After nearly 40 years as a housing manager, I think that now, probably more than ever, there is a danger in accepting things just as they are. Not challenging, or at worst knowing something does not feel right, even if we, as a society, have been doing it wrong. And have been doing it wrong for years and years. So much so, in fact, that alternatives almost seem not to exist, and how things are is the absolute “norm”.
The case in point is housing for older people.
"Retirement" housing. "Sheltered" housing. I can even remember when we gave it numbers. "Part 2" and "Part 3". Everyone knew the lingo and there were no questions asked.
However, thinking of my own situation - which I expect many people arrive at - the position is that as we journey through life, we tend to accumulate things. Some big, some small, some with a monetary value, some just part of who you are and some for sentimental reasons.

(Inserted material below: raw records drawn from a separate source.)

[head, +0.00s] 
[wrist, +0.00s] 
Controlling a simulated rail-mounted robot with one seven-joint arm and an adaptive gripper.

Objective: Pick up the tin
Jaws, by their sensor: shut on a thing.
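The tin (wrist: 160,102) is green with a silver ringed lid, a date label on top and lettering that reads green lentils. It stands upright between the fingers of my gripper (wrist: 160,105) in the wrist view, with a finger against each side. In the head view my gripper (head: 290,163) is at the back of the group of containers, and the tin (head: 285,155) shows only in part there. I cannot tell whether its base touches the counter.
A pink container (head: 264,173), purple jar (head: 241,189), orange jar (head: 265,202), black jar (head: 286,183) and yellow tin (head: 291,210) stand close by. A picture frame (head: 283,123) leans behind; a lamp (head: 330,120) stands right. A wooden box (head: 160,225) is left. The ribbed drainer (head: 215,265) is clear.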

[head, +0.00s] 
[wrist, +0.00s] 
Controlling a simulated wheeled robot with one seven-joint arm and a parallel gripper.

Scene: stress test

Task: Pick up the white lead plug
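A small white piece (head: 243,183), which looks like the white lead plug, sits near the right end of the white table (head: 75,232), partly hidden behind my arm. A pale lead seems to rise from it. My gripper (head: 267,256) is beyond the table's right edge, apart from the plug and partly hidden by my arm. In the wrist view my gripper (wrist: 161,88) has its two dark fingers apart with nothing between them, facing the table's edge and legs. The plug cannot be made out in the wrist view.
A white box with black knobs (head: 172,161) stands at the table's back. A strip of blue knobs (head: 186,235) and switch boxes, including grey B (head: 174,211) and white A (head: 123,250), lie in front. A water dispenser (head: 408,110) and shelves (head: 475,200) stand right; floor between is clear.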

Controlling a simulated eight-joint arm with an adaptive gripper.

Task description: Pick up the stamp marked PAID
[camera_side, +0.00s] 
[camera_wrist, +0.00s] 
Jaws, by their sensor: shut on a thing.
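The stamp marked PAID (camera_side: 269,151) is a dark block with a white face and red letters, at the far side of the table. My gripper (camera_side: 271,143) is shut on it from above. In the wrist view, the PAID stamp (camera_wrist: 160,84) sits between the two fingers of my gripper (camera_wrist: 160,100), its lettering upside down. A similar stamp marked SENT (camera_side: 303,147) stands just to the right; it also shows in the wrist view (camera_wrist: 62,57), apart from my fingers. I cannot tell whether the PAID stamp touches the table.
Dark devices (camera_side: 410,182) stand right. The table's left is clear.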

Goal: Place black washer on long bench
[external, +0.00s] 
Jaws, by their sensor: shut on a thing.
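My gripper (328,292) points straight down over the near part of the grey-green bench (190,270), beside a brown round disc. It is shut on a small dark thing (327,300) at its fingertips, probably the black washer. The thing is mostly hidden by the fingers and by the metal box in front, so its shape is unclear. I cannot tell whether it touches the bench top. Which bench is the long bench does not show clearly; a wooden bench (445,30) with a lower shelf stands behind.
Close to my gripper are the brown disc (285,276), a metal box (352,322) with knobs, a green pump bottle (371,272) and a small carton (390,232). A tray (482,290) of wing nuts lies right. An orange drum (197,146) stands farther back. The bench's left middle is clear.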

I passed a block of flats recently; there was a 'For Sale' sign on display, saying "retirement flat". It didn't look big enough to get a sofa in. Which made me think how traumatic it must be to get to a certain age, then have to part with most of what is valuable to you just so you can squeeze into what “we” deem a suitable space for someone aged over 60, 65, 70 etc. to fit into.
In fact it’s even worse, as many “social landlords” are letting "sheltered" or "EPDs" (elderly persons dwellings) to people as young as 50. This whole sub sector has been very good at labelling things.
Collectively, by consensus, we have decided that at a time in life when most people have collected a lifetime of personal possessions, all that is available to them - unless they have the income to live somewhere bigger than a couple of rooms - is a very limited choice of accommodation surrounded by lots of other older people. Ghettoisation in all but name, even if it is a more expensive, private "scheme", or "complex", or "village". Even more labels.
It is an issue that I believe we have to face up to. Moreso, as the warning signs were there back on the 1980s.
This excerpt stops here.